Ein grosser Diskussionspunkt auf der Tagung war die uneinheitliche Interpretation der EU-Guideline: Sowohl verschiedene EU-Staaten als auch jedes Bundesland in Deutschland legten die Vorschriften anders aus. Das koste Zeit, Geld und Nerven, äusserten verschiedene Händler und Verarbeiter. Da gebe es noch Nachbesserungsbedarf. Seit Inkrafttreten der Richtlinien seien nur noch sehr geringe Unregelmässigkeiten aufgetreten, der Aufwand sei jedoch riesengross. Behördenvertreter rechtfertigten die Entscheidung mit der Notwendigkeit zur Integrität und Transparenz der Bioware.

Im Dialog bleiben und den Blick nach vorne richten

Ksenia Gladschenko (QueS) wie auch etliche andere Teilnehmer aus der Ukraine wünschten sich, den Blick nach vorne zu richten. So formulierte auch die Vize-Landwirtschaftsministerin Olga Trofimtseva: "Wir haben sehr komplexe Hausaufgaben. Dabei müssen wir selbstkritisch und ehrlich sein. Aber wir brauchen auch das Vertrauen vonseiten der EU." Sie erwarte, dass der intensive Dialog fortgesetzt wird.

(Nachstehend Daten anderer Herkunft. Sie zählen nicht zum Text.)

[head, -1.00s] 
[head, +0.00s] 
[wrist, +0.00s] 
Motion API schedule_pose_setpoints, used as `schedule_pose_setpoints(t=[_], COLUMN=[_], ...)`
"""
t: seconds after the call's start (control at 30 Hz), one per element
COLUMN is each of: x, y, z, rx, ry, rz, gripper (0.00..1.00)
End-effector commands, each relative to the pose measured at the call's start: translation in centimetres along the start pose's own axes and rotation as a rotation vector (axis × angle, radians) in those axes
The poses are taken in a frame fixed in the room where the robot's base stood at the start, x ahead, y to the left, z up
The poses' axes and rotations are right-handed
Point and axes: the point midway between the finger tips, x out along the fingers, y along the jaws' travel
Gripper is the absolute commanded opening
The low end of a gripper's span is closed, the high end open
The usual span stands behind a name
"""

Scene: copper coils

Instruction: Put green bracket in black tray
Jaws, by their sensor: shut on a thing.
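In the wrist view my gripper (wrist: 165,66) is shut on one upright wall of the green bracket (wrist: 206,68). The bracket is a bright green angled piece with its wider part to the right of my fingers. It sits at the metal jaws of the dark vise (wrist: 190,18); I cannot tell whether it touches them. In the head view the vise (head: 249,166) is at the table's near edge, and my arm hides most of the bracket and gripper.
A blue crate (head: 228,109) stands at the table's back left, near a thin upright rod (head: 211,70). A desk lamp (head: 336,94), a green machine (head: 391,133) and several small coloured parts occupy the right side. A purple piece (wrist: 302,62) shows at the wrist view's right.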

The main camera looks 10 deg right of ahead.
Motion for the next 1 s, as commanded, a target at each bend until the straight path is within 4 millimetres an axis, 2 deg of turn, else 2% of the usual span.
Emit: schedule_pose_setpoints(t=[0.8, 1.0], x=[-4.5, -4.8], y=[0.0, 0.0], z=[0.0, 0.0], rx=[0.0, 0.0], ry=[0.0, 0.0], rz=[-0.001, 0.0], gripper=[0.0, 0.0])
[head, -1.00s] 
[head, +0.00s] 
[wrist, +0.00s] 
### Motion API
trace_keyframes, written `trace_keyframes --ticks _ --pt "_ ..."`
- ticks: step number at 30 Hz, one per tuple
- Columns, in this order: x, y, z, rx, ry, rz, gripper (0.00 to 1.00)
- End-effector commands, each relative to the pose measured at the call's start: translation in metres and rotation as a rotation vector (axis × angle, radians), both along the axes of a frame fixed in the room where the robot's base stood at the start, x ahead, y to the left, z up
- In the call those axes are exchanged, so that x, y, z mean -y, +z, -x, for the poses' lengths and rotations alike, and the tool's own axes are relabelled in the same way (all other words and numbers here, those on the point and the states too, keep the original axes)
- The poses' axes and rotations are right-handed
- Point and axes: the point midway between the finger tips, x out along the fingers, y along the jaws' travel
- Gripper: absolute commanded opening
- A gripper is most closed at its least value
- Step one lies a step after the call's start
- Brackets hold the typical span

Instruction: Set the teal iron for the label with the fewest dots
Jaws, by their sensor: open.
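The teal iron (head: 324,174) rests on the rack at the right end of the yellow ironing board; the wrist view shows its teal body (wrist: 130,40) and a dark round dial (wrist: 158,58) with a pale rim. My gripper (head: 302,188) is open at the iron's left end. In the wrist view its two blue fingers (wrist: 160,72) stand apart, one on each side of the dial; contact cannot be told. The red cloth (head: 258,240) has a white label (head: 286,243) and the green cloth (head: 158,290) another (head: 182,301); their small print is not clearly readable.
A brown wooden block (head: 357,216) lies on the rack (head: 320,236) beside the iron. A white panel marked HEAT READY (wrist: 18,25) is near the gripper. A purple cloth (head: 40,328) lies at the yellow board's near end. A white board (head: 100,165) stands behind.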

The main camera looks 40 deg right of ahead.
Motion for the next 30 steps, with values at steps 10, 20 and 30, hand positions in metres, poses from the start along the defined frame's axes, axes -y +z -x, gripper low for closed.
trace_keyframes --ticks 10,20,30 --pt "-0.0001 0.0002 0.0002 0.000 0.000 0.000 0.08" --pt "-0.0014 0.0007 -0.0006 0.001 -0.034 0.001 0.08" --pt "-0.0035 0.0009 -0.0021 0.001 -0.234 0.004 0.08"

Die Vertreter der EU hingegen forderten die genaue Einhaltung der zusätzlichen Richtlinien, und dass man sich mit Massnahmen auf die Probleme fokussieren müsse. Das sei eine Grundvoraussetzung, und das müssten alle Akteure anerkennen. Der holländische Berater und Mitglied der Anti-Fraud-Initiative (AFI) Bo van Elzakker, mahnte die gegenseitige Verantwortung der Export-Import-Partner an und wünschte sich einen verantwortungsvollen Austausch zwischen den Handelspartnern. Er schreibt der Ukraine ein grosses Potenzial im Biobereich zu und hält es für möglich, dass der Staat bis 2015 rund zehn Prozent Biofläche erreicht.